>> begin Stored data

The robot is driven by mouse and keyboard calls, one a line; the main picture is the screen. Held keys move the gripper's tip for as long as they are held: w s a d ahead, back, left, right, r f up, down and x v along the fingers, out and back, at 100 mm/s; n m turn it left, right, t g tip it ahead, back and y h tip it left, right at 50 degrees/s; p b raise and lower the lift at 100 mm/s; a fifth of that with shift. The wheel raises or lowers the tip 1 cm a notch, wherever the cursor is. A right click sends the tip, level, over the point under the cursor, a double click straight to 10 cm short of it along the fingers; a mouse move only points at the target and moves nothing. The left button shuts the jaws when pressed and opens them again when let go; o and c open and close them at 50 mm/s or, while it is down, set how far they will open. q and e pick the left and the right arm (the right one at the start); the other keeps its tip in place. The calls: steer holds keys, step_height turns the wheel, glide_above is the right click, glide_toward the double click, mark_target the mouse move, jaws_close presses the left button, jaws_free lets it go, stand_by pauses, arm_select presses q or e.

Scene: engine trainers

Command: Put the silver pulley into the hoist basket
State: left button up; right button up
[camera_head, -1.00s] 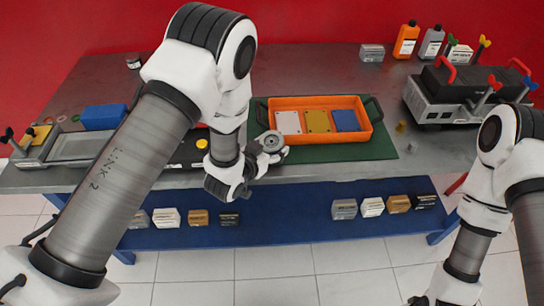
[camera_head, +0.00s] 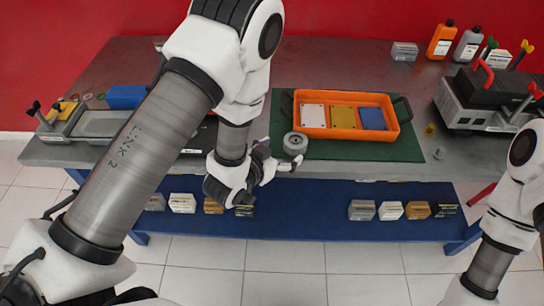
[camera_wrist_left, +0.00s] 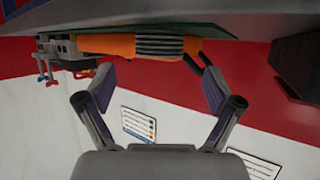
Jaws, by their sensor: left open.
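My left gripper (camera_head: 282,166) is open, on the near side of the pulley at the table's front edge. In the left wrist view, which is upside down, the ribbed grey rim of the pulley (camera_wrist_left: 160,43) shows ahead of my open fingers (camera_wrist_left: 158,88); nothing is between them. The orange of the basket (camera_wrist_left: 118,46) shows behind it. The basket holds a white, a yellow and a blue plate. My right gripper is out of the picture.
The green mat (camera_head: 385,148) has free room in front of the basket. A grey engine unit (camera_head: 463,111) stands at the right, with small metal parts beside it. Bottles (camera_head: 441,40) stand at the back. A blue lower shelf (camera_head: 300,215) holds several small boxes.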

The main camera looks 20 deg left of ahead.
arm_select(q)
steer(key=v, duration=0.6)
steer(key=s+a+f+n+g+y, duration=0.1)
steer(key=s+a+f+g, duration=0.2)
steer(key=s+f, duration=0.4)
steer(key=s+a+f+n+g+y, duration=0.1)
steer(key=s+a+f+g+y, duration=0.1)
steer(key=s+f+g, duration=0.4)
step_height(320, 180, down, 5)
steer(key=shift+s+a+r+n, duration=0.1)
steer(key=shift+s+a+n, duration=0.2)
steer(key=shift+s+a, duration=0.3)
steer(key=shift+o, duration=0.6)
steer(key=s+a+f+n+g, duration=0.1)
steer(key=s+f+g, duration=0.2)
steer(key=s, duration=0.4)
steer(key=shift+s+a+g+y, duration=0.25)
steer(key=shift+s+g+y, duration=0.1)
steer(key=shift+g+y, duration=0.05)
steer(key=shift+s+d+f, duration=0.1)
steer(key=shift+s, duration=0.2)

>> end Stored data

Short problem: Repeat all the data as it stands, dropping any images it holds.

Finished answer:
The robot is driven by mouse and keyboard calls, one a line; the main picture is the screen. Held keys move the gripper's tip for as long as they are held: w s a d ahead, back, left, right, r f up, down and x v along the fingers, out and back, at 100 mm/s; n m turn it left, right, t g tip it ahead, back and y h tip it left, right at 50 degrees/s; p b raise and lower the lift at 100 mm/s; a fifth of that with shift. The wheel raises or lowers the tip 1 cm a notch, wherever the cursor is. A right click sends the tip, level, over the point under the cursor, a double click straight to 10 cm short of it along the fingers; a mouse move only points at the target and moves nothing. The left button shuts the jaws when pressed and opens them again when let go; o and c open and close them at 50 mm/s or, while it is down, set how far they will open. q and e pick the left and the right arm (the right one at the start); the other keeps its tip in place. The calls: steer holds keys, step_height turns the wheel, glide_above is the right click, glide_toward the double click, mark_target the mouse move, jaws_close presses the left button, jaws_free lets it go, stand_by pauses, arm_select presses q or e.

Scene: engine trainers

Command: Put the silver pulley into the hoist basket
State: left button up; right button up
[camera_head, -1.00s] 
[camera_head, +0.00s] 
[camera_wrist_left, +0.00s] 
Jaws, by their sensor: left open.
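My left gripper (camera_head: 282,166) is open, on the near side of the pulley at the table's front edge. In the left wrist view, which is upside down, the ribbed grey rim of the pulley (camera_wrist_left: 160,43) shows ahead of my open fingers (camera_wrist_left: 158,88); nothing is between them. The orange of the basket (camera_wrist_left: 118,46) shows behind it. The basket holds a white, a yellow and a blue plate. My right gripper is out of the picture.
The green mat (camera_head: 385,148) has free room in front of the basket. A grey engine unit (camera_head: 463,111) stands at the right, with small metal parts beside it. Bottles (camera_head: 441,40) stand at the back. A blue lower shelf (camera_head: 300,215) holds several small boxes.

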The main camera looks 20 deg left of ahead.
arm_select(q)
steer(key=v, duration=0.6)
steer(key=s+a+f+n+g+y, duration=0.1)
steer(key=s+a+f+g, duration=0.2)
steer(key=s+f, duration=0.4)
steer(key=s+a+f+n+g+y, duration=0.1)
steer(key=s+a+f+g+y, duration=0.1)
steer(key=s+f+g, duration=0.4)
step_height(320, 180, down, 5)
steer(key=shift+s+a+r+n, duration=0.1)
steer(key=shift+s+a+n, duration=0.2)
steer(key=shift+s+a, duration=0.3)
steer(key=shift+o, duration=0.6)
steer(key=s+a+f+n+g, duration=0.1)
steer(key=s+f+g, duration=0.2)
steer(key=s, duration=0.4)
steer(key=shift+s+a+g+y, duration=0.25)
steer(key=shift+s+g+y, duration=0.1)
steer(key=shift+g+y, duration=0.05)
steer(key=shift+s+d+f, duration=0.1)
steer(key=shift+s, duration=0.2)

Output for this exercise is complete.